Bill performs improvisational 3D computer graphics using his own custom-coded performance platform.

Having found realtime interactions with computers to be the only really interesting ones, he's worked with loudspeaker arrays, multi-projector environments, MIDI and game controllers, GPUs (graphics processing units), and live camera feeds: combining many of these to synergistic effect.

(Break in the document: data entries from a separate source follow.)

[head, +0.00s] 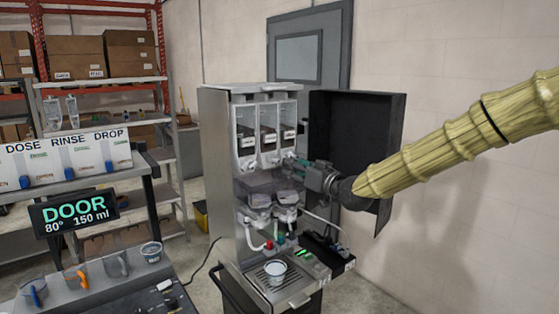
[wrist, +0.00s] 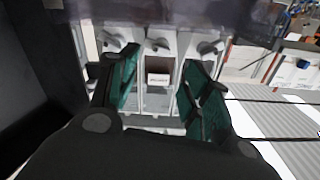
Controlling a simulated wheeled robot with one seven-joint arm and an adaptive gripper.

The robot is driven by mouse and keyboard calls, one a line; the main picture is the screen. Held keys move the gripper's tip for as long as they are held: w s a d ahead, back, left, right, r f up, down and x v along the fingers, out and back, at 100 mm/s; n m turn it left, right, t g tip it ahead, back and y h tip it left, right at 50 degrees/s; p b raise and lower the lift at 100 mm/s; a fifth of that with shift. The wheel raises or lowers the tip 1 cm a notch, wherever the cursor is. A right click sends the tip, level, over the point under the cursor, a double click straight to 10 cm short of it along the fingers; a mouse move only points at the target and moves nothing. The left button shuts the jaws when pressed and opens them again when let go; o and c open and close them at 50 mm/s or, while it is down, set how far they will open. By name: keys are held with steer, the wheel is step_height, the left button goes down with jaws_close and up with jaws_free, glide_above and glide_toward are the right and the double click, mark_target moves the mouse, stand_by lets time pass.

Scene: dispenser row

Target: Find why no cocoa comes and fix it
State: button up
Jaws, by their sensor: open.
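The dispenser (head: 221,160) stands in the middle of the head view with its dark door (head: 360,125) swung open to the right. Three labelled canisters (head: 270,138) stand side by side in its upper part; their labels are too small to read. Mixing bowls (head: 286,198) and hoses sit below them. A white cup (head: 275,268) stands on the drip tray. My gripper (head: 296,160) is open before the right side of the canister row. In the wrist view, my gripper (wrist: 160,88) has its teal fingers on either side of a canister with a white label (wrist: 158,79); contact cannot be told.
A black display (head: 74,210) reads DOOR, 80°, 150 ml. A panel marked DOSE, RINSE, DROP (head: 65,155) is behind it. Several jugs and a tub (head: 151,251) are on the left bench. Shelves with boxes (head: 75,57) stand behind. The open door flanks my gripper.

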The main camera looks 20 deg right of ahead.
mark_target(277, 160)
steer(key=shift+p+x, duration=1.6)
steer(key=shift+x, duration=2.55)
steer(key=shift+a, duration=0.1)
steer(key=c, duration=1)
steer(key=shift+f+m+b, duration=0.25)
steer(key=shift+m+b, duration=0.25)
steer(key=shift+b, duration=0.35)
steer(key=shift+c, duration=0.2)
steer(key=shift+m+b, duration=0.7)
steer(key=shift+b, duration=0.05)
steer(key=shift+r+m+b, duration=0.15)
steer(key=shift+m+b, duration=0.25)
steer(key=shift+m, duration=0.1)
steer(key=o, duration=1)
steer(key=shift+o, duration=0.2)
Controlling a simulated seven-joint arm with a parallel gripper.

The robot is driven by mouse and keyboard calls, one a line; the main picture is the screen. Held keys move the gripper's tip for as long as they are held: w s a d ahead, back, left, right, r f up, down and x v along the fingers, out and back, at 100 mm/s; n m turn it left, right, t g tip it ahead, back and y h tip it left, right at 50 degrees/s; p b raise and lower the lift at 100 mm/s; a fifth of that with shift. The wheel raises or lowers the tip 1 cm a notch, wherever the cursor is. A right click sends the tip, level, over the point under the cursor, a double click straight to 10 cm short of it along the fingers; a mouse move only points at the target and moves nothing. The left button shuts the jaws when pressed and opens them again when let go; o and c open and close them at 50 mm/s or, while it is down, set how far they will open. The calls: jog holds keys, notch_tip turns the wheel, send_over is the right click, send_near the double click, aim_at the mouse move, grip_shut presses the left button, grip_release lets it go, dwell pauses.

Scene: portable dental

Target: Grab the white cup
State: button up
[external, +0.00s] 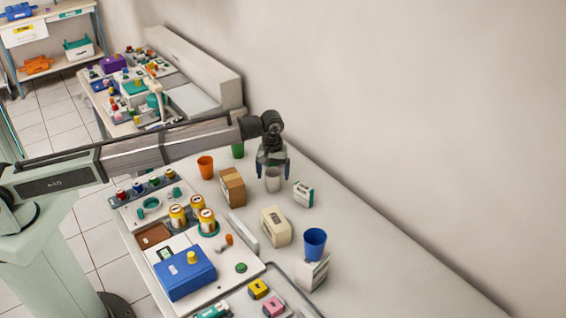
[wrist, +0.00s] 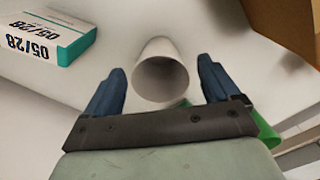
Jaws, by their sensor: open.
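The white cup (external: 273,179) stands upright on the table near the wall. In the wrist view the white cup (wrist: 160,72) is in front of my gripper, centred between the fingers, with its dark opening facing the camera. My gripper (external: 272,172) is open above the cup, pointing down. In the wrist view my gripper (wrist: 160,85) has one blue finger on each side of the cup, with gaps visible on both sides. I cannot tell how far down the fingers reach beside the cup.
A white-and-teal box (external: 303,193) is right of the cup, and a brown box (external: 232,187) is left of it. A green cup (external: 238,150) and an orange cup (external: 205,166) stand further left. A blue cup (external: 315,243) sits on a white box nearer the front. The wall runs close behind.

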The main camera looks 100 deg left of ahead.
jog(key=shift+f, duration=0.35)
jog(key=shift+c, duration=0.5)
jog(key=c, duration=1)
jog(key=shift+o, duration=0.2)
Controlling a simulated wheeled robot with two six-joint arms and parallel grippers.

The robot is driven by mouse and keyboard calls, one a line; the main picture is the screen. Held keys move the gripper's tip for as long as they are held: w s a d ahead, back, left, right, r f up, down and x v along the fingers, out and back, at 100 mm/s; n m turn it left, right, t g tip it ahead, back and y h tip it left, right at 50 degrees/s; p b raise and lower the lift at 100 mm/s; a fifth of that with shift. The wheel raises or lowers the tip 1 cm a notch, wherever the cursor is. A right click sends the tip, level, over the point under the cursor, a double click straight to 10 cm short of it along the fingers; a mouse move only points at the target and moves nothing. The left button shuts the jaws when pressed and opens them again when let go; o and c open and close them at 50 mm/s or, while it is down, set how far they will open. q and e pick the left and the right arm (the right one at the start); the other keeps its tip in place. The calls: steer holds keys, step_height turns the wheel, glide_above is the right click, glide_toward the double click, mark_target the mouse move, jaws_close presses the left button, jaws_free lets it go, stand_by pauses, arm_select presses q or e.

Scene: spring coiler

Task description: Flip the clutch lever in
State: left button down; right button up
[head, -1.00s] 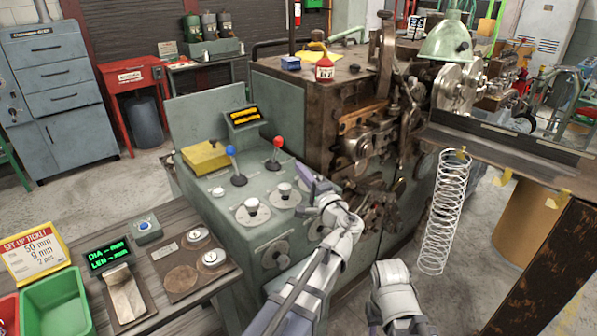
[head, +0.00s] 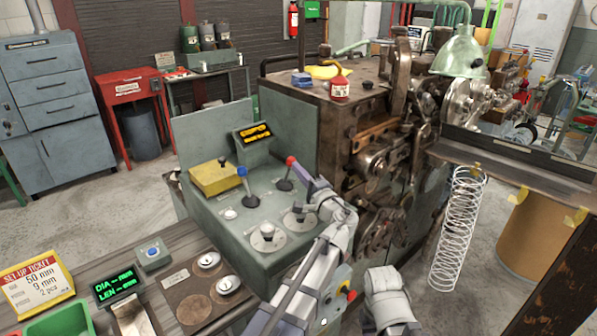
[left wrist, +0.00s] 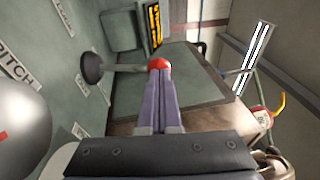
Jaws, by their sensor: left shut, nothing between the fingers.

Thibault has performed periodically since 1990 in the Bay Area in a variety of musical ensembles featuring improv, beat-driven electronics, rock, power and noise electronics, and solo contexts. He teaches Computer Science at CSU East Bay. His current work employs audio from live musicians to influence force-based 3D animated layouts of various network topologies.


IRL Carpet

IRL Carpet is an interactive installation that uses simple geometric heuristics for shot composition in an attempt to reveal filmmaking processes to the audience and isolate their emotional charges. The viewer is captured by a "depth camera" in a real-time and placed in sets built from 3D point clouds of the Mission district.

Kerry Laitala

Kerry Laitala is a media archaeologist whose works spans the territories of photography and expanded cinema performances to 3D single channel videos and sculptural installation. Laitala’s work synthesizes ideas and ephemera from the realms of science, history, and technology. Her work with installation, photography, para­cinema, performance, kinetic sculpture, and single­ channel projection investigates evolving systems of belief. She studied photography and film at the Massachusetts College of Art and teaches at the San Francisco Art Institute. www.kerrylaitala.net

Cyrus Tabar

Cyrus Yoshi Tabar is an American filmmaker and musician based in Oakland, California. He uses his work as an investigative tool to explore personal histories in perpetual motion. Through found footage, live mixing vinyl records, and live sound design he aims to conceptually and formally mimic the fragmentation of memory. As a first generation American, with parents from Tokyo, Japan and Tehran, Iran, Cyrus ventures to externalize the ambiguity of his identity into vibrant visual and aural landscapes.